Given request >> Each line that holds the string "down" counts once; say how many such lines there are and add nothing.

◇ ◇ ◇

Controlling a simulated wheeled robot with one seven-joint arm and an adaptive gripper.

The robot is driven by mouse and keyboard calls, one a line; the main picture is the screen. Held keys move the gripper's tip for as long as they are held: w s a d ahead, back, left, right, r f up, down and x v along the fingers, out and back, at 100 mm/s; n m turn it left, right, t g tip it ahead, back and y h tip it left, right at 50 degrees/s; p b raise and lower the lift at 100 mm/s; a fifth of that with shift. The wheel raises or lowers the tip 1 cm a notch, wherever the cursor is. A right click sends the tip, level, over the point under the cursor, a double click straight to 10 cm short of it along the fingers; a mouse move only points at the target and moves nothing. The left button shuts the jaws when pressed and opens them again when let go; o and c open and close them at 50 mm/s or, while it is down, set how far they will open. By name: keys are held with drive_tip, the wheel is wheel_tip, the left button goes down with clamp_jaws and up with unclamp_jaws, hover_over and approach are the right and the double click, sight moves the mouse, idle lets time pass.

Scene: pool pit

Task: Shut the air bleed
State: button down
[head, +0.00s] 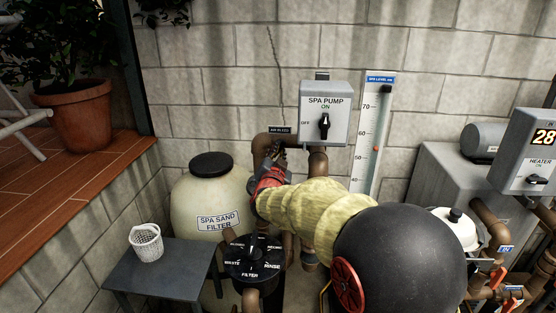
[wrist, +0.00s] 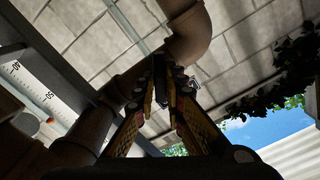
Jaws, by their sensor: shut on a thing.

◇ ◇ ◇

Complete response >> 2